Usually, each floor of a building has doors that lead directly outside or to a fire escape that leads outside. These are your emergency exits.
Emergency exits must be free from obstruction at all times. Items such as boxes, furniture, shelves, displays, plants, clothing or shoes must never be stored in front of an emergency exit, even temporarily. Equipment for security, crowd control, etc., must never encroach on or obstruct emergency exits.
The doors leading to emergency exits must not have locks, bars or other devices that could be locked from the inside. They could be locked with people in the building, slowing down or keeping people from leaving your establishment or the building itself quickly in the event of an emergency.
As well, doors of common hallways leading to fire escapes must be kept closed at all times. If there is a fire, this will keep smoke from spreading into common areas that you, your clients and employees will need to use to evacuate the building.

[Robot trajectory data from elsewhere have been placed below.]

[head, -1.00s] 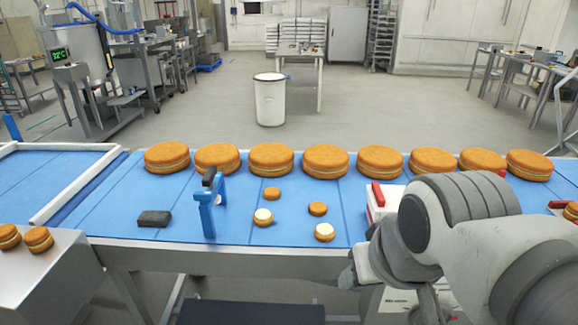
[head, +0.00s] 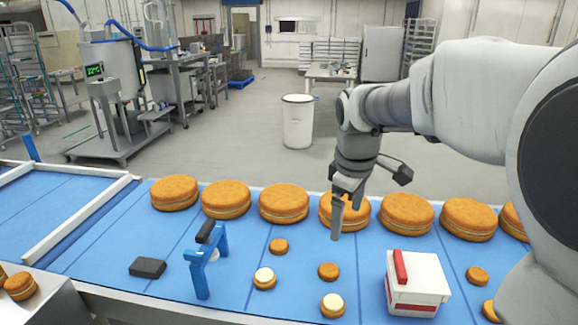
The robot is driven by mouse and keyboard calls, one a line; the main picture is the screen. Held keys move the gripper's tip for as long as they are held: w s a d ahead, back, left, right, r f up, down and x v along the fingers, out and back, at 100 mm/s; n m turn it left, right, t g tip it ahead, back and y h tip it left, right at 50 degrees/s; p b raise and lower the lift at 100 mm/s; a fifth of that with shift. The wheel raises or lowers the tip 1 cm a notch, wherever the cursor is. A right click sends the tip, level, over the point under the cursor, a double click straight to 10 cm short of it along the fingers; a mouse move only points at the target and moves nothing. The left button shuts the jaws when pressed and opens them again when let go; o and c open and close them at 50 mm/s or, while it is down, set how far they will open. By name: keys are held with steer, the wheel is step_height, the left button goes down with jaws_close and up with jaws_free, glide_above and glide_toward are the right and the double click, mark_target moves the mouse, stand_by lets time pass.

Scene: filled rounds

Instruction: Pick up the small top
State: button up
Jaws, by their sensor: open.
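Two small plain brown tops lie on the blue belt near the middle: one small top (head: 278,246) at the left and another small top (head: 328,271) further right and nearer. Two small rounds with pale cream on them, a cream round (head: 264,277) and a second cream round (head: 333,304), lie just in front of them. My gripper (head: 338,222) is open and points down above the belt, behind and above the right small top. It is apart from the tops and overlaps a large round in the picture; its fingers show nearly edge-on.
A row of large filled rounds (head: 283,202) lines the belt's far edge. A blue stand with a dark handle (head: 207,262) and a black block (head: 147,268) are at left. A white and red box (head: 417,284) stands right, with another small round (head: 477,275) beyond it.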

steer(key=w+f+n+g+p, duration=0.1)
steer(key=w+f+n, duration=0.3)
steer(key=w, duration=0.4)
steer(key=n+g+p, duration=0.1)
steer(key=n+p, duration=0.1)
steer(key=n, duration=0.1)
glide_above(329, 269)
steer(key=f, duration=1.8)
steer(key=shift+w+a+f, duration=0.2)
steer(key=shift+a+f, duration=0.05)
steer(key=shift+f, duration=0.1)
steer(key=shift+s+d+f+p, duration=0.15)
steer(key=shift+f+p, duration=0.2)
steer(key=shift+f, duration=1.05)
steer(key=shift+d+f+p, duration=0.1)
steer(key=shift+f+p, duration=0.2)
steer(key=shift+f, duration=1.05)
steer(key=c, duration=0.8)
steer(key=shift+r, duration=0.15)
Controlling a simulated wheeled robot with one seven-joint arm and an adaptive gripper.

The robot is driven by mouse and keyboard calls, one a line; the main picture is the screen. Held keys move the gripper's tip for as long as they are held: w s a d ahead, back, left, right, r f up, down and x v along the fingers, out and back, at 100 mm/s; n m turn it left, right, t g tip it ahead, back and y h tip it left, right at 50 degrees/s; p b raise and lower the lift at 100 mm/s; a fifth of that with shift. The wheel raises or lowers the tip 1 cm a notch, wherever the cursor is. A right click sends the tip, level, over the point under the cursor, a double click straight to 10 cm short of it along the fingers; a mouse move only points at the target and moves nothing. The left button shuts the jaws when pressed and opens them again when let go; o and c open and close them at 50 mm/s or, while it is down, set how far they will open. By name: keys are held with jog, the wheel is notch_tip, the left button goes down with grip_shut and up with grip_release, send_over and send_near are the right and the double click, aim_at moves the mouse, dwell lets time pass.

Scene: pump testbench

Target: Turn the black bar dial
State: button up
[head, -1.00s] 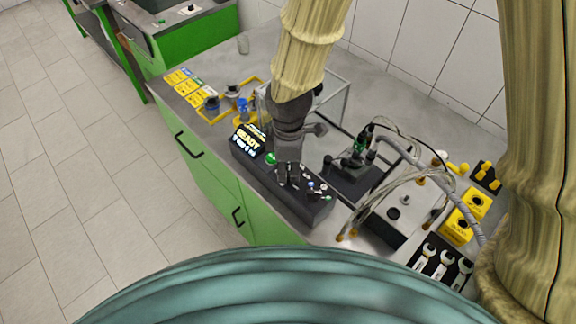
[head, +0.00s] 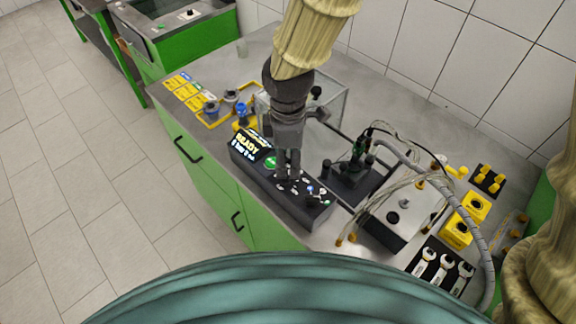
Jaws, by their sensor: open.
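A black control box (head: 262,183) sits along the front edge of the bench, with a lit screen reading READY (head: 246,145) and a green button (head: 270,161) at its left. Small knobs and buttons (head: 318,194) show on the right part of its top. My gripper (head: 288,177) is open, pointing down over the middle of the box top, with its fingertips at or just above the panel. The black bar dial cannot be told apart; it may be hidden by or between my fingers. I cannot tell whether they touch it.
Behind the box stand a clear-walled frame (head: 336,108) and a pump unit with hoses (head: 357,172). A metal block (head: 396,212), yellow boxes (head: 466,218) and several wrenches (head: 442,271) lie to the right. Yellow cards (head: 184,90) lie at the left.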

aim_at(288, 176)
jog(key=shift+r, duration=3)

Identification and visibility
Frequently, meeting spaces are required to post signs reading "SORTIE" or "EXIT" above the building's emergency exits. Most of the time, these signs are illuminated. Be sure to replace lightbulbs in these signs as needed; they should be illuminated whenever the building is occupied.
Generally, your emergency exits and the path to them should be well-lit, facilitating evacuation in the event of an emergency. This is generally not a problem if your power supply is stable and all lighting fixtures are well-maintained and working well.
However, if you should lose power during a fire, the path to your emergency exits must remain safe and well-lit. An emergency lighting system must be installed that will take over when the power goes out. Emergency lighting must be properly maintained, and you should check them monthly using the test button.